• [WHAT YOU SHOULD DO] Set down, in full, every record in the block.

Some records
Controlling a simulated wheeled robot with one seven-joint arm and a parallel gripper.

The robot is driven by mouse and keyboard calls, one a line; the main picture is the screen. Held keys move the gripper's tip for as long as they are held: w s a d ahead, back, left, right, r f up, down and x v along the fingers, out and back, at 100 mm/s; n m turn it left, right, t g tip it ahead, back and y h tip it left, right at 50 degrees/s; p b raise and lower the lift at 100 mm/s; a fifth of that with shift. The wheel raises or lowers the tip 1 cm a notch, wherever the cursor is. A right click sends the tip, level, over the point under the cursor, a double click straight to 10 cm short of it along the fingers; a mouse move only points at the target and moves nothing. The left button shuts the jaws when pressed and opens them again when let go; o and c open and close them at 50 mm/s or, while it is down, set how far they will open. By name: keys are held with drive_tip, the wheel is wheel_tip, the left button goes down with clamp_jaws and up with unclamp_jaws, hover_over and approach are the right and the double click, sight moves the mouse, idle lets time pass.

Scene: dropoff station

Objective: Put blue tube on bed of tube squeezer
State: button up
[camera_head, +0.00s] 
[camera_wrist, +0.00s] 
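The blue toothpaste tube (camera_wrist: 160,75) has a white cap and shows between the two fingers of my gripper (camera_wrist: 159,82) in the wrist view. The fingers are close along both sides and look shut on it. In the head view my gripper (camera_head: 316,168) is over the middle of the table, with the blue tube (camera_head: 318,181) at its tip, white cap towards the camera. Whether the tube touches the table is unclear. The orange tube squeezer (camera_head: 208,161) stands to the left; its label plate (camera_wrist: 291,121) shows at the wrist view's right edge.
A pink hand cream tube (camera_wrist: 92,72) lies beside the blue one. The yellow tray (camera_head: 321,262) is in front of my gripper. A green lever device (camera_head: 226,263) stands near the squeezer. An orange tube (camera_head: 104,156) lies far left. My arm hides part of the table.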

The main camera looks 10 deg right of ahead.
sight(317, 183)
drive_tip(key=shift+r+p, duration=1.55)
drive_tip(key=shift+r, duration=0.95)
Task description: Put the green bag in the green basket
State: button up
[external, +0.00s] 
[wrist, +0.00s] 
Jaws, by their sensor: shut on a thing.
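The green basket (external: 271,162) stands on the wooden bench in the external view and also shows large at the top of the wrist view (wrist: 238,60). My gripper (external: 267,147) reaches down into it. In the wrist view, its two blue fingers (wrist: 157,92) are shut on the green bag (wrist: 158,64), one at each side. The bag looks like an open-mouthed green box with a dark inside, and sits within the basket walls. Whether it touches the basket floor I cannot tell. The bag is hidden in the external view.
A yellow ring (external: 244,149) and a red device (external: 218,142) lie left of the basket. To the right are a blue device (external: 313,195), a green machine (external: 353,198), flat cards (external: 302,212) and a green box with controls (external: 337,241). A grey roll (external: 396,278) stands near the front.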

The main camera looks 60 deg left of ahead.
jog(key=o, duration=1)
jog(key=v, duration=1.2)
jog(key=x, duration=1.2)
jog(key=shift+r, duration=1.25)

• [ANSWER]
Controlling a simulated wheeled robot with one seven-joint arm and a parallel gripper.

The robot is driven by mouse and keyboard calls, one a line; the main picture is the screen. Held keys move the gripper's tip for as long as they are held: w s a d ahead, back, left, right, r f up, down and x v along the fingers, out and back, at 100 mm/s; n m turn it left, right, t g tip it ahead, back and y h tip it left, right at 50 degrees/s; p b raise and lower the lift at 100 mm/s; a fifth of that with shift. The wheel raises or lowers the tip 1 cm a notch, wherever the cursor is. A right click sends the tip, level, over the point under the cursor, a double click straight to 10 cm short of it along the fingers; a mouse move only points at the target and moves nothing. The left button shuts the jaws when pressed and opens them again when let go; o and c open and close them at 50 mm/s or, while it is down, set how far they will open. By name: keys are held with drive_tip, the wheel is wheel_tip, the left button goes down with clamp_jaws and up with unclamp_jaws, hover_over and approach are the right and the double click, sight moves the mouse, idle lets time pass.

Scene: dropoff station

Objective: Put blue tube on bed of tube squeezer
State: button up
[camera_head, +0.00s] 
[camera_wrist, +0.00s] 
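The blue toothpaste tube (camera_wrist: 160,75) has a white cap and shows between the two fingers of my gripper (camera_wrist: 159,82) in the wrist view. The fingers are close along both sides and look shut on it. In the head view my gripper (camera_head: 316,168) is over the middle of the table, with the blue tube (camera_head: 318,181) at its tip, white cap towards the camera. Whether the tube touches the table is unclear. The orange tube squeezer (camera_head: 208,161) stands to the left; its label plate (camera_wrist: 291,121) shows at the wrist view's right edge.
A pink hand cream tube (camera_wrist: 92,72) lies beside the blue one. The yellow tray (camera_head: 321,262) is in front of my gripper. A green lever device (camera_head: 226,263) stands near the squeezer. An orange tube (camera_head: 104,156) lies far left. My arm hides part of the table.

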The main camera looks 10 deg right of ahead.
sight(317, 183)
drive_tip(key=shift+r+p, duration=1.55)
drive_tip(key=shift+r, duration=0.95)
Task description: Put the green bag in the green basket
State: button up
[external, +0.00s] 
[wrist, +0.00s] 
Jaws, by their sensor: shut on a thing.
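The green basket (external: 271,162) stands on the wooden bench in the external view and also shows large at the top of the wrist view (wrist: 238,60). My gripper (external: 267,147) reaches down into it. In the wrist view, its two blue fingers (wrist: 157,92) are shut on the green bag (wrist: 158,64), one at each side. The bag looks like an open-mouthed green box with a dark inside, and sits within the basket walls. Whether it touches the basket floor I cannot tell. The bag is hidden in the external view.
A yellow ring (external: 244,149) and a red device (external: 218,142) lie left of the basket. To the right are a blue device (external: 313,195), a green machine (external: 353,198), flat cards (external: 302,212) and a green box with controls (external: 337,241). A grey roll (external: 396,278) stands near the front.

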The main camera looks 60 deg left of ahead.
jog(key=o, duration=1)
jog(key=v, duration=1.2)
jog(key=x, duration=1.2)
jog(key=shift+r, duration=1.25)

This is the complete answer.